El Gallo 2 hasn’t been built yet because the company is working on cost-saving studies and reviewing financing alternatives. Any decision to proceed, the company says, will be based on securing financing on more attractive terms. “We are not willing to build it at rates of 8–10% interest or at the current share price, as it would be too dilutive,” Ball explains.

On Dec. 31, 2013, McEwen Mining was debt free and had cash and gold–silver bullion totalling US$26 million.

McEwen’s management team says it can cut US$20 million in capital costs by reducing the number of leach tanks, building a smaller Merrill–Crowe processing refinery, using modular crushers and reducing the number of transformers. With those projected savings and taking into account the US$10 million spent on construction so far, management estimates it would need US$150 million to complete the mine.

“The original capex estimate was $180 million,” Ball says. “This was crushing, milling, tank leaching, Merrill–Crowe. Nothing has changed in terms of the process. We have been able to reduce the leach tanks using modular crushers and a smaller Merrill–Crowe plant. Cement and steel costs have come down since the estimate. We also changed many smaller items like civil works.”

If El Gallo 2 goes ahead, it is expected to produce 95,000 equivalent oz. gold per year (5.2 million oz. silver and 6,100 oz. gold) at cash costs of US$750 per equivalent oz. gold, including all pre-strip and Mexican royalties.

All-in sustaining costs are projected to reach US$800 per equivalent oz. gold (including US$5 million per year on exploration).

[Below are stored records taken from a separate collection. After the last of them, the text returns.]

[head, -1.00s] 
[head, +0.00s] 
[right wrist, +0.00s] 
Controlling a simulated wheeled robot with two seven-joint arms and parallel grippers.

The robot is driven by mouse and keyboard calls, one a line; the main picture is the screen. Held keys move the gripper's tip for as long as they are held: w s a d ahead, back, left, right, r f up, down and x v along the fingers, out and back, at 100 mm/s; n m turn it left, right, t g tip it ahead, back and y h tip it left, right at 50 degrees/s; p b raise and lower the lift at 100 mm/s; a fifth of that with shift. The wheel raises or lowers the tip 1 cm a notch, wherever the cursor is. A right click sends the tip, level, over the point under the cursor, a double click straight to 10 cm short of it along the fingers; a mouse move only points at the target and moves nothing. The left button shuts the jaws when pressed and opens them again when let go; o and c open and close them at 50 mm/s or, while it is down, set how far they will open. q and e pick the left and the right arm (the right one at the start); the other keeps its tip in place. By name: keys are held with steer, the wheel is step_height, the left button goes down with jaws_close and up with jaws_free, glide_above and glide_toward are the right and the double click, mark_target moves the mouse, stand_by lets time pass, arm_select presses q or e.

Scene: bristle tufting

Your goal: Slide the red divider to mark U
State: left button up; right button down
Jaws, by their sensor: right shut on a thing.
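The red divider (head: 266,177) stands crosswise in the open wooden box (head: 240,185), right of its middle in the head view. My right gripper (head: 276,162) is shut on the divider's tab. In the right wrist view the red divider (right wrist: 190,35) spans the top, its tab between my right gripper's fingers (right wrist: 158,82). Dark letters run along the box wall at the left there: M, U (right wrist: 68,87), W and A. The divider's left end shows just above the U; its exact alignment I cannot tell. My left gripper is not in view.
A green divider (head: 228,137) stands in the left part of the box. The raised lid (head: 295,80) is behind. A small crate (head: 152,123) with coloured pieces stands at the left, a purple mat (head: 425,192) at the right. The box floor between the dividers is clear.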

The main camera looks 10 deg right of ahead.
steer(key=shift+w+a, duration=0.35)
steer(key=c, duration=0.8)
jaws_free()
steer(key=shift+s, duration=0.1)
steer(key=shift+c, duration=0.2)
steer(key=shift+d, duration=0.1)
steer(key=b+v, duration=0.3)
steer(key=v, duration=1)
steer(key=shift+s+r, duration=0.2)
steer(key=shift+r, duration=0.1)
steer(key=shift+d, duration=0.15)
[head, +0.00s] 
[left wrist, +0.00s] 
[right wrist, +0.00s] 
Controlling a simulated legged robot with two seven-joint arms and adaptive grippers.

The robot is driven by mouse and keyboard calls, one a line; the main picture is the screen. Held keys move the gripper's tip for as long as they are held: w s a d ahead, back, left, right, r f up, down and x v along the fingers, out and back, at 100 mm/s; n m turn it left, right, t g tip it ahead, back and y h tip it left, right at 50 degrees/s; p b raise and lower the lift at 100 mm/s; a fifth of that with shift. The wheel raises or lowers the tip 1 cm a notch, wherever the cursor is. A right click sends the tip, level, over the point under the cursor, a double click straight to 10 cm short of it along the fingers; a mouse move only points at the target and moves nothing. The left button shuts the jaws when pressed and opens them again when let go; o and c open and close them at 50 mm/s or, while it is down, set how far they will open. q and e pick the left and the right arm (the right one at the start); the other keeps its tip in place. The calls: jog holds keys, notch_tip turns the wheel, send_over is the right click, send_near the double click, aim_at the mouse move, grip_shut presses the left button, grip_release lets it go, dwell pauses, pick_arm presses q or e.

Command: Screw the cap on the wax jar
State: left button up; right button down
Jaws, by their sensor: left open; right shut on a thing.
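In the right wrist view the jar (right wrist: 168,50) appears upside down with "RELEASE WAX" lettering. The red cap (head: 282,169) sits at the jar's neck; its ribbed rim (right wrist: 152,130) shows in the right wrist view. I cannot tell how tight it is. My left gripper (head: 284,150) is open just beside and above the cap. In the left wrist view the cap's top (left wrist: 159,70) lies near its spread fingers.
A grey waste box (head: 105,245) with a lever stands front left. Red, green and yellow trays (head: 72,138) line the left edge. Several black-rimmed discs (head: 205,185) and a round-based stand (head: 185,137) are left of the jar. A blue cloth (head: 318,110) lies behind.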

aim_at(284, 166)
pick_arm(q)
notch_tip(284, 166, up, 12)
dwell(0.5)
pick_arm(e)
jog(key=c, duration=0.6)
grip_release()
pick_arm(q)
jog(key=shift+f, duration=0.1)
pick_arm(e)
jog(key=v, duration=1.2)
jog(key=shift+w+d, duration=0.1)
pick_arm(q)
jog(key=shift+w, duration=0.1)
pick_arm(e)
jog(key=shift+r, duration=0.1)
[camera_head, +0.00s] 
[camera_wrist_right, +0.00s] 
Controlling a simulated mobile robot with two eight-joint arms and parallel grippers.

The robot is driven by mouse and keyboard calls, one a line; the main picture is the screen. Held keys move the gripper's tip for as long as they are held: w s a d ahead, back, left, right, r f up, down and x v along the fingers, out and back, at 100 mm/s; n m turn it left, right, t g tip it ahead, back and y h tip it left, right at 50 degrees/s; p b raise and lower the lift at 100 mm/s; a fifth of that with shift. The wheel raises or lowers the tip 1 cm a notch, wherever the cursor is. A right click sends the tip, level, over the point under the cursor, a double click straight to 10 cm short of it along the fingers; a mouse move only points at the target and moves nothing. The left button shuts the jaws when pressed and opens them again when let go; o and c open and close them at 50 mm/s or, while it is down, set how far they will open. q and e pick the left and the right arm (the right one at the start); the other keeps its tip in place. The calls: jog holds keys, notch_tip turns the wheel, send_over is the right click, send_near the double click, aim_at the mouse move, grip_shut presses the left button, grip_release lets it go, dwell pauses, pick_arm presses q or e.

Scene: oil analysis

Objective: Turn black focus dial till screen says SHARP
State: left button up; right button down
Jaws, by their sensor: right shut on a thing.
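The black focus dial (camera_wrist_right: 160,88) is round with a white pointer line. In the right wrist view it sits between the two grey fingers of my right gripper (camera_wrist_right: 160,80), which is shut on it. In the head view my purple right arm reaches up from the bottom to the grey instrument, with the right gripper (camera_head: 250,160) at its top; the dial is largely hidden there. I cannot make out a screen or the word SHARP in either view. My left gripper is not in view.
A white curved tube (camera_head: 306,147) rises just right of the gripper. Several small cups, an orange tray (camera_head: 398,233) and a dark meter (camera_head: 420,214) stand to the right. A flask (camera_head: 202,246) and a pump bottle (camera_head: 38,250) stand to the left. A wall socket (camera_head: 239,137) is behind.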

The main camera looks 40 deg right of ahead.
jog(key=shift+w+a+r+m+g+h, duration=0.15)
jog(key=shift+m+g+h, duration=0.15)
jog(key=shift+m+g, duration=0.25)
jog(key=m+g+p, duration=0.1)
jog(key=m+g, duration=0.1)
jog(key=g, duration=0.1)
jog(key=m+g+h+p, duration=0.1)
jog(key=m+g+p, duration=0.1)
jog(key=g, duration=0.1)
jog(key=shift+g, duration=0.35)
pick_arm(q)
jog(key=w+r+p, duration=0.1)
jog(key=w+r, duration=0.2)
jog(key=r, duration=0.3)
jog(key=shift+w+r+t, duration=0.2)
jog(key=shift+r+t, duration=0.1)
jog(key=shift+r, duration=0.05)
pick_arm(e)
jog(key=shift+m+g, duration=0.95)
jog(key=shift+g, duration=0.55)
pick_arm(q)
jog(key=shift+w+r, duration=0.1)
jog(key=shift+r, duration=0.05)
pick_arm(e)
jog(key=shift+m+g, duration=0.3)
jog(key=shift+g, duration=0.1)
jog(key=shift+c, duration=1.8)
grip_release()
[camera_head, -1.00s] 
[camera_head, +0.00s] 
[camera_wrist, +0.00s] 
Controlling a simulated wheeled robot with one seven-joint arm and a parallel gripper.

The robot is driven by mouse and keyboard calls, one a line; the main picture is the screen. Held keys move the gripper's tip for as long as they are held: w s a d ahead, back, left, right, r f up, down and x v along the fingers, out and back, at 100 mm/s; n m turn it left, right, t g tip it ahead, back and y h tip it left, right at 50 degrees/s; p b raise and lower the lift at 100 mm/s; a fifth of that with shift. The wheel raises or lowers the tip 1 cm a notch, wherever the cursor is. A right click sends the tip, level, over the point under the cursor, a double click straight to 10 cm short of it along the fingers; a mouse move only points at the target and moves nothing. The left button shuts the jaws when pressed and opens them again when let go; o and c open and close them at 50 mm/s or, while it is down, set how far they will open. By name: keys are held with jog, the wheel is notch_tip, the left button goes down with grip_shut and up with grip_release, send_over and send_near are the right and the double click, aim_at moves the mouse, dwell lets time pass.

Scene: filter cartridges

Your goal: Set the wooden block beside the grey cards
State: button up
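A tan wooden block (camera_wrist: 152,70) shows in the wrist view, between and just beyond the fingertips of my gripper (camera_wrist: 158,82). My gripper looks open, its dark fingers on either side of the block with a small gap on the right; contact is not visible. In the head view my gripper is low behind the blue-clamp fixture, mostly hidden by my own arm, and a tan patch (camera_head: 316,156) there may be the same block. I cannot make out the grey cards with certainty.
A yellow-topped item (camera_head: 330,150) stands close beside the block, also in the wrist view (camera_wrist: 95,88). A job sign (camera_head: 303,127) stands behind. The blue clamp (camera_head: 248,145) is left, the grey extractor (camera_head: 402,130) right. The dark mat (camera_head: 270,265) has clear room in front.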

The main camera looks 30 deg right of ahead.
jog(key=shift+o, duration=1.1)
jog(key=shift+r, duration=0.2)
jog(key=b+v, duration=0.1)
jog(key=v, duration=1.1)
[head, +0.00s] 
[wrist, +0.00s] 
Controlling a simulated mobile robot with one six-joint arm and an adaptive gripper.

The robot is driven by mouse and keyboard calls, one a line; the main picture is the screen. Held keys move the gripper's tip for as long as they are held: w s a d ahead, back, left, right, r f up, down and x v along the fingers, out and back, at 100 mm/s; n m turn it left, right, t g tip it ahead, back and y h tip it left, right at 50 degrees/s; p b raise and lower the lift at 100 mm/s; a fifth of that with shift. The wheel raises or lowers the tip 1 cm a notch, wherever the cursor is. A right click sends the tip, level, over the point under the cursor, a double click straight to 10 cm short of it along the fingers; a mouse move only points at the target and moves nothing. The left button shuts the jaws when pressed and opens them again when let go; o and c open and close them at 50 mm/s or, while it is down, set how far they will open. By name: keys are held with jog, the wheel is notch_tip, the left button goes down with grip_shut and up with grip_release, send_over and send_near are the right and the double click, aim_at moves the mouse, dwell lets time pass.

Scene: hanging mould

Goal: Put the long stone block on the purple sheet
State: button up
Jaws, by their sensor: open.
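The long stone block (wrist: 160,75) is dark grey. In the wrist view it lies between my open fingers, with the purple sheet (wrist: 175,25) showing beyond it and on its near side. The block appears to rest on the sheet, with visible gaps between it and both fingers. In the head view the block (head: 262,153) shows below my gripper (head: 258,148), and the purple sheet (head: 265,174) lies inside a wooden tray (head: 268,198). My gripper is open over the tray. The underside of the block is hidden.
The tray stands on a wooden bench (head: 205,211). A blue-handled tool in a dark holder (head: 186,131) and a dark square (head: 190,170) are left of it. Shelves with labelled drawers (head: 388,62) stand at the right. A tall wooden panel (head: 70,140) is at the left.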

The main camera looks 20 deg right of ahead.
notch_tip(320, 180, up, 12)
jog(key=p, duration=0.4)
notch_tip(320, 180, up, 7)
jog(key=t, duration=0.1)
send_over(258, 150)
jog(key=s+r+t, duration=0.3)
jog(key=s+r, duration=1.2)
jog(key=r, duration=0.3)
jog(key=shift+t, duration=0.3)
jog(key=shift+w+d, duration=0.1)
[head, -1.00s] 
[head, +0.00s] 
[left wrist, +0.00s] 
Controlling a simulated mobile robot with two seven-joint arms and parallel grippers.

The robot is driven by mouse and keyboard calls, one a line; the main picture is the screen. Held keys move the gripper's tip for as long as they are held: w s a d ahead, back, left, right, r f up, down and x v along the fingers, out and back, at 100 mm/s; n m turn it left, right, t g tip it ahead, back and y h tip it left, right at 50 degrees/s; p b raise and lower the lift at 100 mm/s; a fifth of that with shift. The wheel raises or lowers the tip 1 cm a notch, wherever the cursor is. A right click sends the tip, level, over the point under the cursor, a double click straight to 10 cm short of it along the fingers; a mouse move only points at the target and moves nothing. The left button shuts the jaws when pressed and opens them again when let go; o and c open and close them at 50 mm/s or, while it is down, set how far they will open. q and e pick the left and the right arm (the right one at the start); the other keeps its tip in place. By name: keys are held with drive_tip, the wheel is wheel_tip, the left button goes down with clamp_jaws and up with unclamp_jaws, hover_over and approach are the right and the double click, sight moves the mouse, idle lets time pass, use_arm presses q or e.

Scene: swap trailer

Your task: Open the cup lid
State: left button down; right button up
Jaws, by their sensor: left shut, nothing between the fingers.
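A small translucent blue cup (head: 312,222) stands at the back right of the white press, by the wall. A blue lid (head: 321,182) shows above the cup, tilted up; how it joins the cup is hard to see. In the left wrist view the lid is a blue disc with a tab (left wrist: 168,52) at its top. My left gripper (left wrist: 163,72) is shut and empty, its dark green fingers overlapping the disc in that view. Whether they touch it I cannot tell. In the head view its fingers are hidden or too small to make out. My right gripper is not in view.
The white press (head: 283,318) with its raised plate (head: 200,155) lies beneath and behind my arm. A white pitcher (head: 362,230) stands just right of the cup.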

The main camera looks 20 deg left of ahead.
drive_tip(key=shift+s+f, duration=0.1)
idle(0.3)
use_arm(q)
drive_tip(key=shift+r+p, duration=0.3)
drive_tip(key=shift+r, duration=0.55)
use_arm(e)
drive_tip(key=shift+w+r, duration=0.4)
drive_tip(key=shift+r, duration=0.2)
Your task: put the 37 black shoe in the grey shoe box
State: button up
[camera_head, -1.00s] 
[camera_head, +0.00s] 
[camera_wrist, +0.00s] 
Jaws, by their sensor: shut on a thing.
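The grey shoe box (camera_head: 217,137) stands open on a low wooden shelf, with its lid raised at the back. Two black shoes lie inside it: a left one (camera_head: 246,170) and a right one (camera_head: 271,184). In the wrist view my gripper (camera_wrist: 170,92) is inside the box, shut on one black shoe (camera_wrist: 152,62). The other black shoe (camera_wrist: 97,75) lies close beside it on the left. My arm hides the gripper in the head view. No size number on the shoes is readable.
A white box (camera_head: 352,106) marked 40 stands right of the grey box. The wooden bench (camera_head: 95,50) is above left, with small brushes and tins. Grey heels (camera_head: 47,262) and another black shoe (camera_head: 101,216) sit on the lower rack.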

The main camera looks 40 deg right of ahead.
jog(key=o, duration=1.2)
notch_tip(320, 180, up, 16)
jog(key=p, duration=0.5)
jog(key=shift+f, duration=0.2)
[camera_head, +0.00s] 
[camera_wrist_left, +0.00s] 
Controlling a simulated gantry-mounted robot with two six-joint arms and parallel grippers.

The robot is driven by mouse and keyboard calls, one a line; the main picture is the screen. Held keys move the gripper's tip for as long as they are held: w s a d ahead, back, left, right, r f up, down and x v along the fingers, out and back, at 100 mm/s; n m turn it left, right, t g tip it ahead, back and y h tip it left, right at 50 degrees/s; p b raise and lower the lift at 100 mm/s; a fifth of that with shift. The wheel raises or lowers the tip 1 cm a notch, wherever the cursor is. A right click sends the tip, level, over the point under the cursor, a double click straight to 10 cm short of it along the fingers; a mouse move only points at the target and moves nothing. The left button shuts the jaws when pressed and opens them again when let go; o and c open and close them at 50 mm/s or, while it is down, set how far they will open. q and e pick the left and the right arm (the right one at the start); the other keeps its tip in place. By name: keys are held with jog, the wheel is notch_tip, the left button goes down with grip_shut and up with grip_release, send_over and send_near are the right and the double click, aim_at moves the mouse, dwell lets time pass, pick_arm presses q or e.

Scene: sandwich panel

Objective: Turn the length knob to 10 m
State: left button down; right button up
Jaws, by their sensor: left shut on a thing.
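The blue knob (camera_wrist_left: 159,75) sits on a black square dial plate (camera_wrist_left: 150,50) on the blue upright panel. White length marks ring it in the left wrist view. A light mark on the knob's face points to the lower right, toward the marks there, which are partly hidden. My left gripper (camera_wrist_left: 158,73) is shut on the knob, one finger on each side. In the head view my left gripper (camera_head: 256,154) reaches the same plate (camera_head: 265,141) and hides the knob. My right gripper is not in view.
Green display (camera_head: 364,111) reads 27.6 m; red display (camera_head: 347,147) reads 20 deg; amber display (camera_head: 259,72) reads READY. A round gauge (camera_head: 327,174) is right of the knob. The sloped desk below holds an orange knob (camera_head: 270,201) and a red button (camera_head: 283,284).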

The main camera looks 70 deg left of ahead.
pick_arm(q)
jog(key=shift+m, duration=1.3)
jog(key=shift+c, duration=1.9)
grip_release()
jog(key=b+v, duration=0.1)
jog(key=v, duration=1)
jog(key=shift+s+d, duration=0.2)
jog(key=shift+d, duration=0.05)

Gold-equivalent ounces are calculated by converting silver into gold using a 60-to-1 exchange ratio. Two more permits for El Gallo 2 will be submitted before April, but won’t interfere with construction moving ahead once a decision is made. One of the permits is to allow for the mining of Palmarito, a satellite deposit, in 2016. The second permit is a right-of-way for electrical power to connect to the process plant. Mine construction could begin with power provided by generators, with the option of connecting to the electrical grid.

News of the permit lifted McEwen shares trading in Toronto by 17¢, or 5%, to $2.87; and by 12¢, or 5%, to US$2.61 per share in New York.

Adam Graf and Misha Leventhal of McCowan and Co. have reduced their target price from US$3.61 per share to US$3.32 per share.

“An all-leach option for phase two would reduce or eliminate the need for external financing,” the mining analysts commented in a research note. “However, the reduced recoveries would lower the gross asset value. In addition, several of the satellite orebodies and exploration discoveries would likely not be amenable to heap leaching. Therefore, longer-term value generation in the Magistral district will require a mill.”

At current metal prices, the analysts continue, McEwen Mining “will generate US$20 million to US$50 million per year in post-tax free cash flow from its operating assets — sufficient to build either an all-leach El Gallo 2 or Gold Bar (or potentially both), but insufficient for the US$150-million El Gallo 2 mill plan,” the mining analysts argue in a Jan. 21 research note to clients.

Heap leaching is an alternative, Ball comments in response, but he says there are many reasons why the company would prefer to build the mill, including “a longer mine life [and mining the various satellite deposits around El Gallo, which cannot be heap leached]; potentially reprocessing El Gallo 1 heap-leach material; increased leverage to the metals price, with annual production one-third higher; and less technical risk,” he says, because there are not many silver heap-leach mines.

The company’s other assets include the San Jose silver–gold mine in Santa Cruz, Argentina, with a 49% interest; the Los Azules copper project in San Juan, Argentina; and a portfolio of exploration properties in Argentina, Mexico and Nevada. In Nevada its Gold Bar development project is in the permitting phase, and management expects to start construction there this year, with gold production in 2015.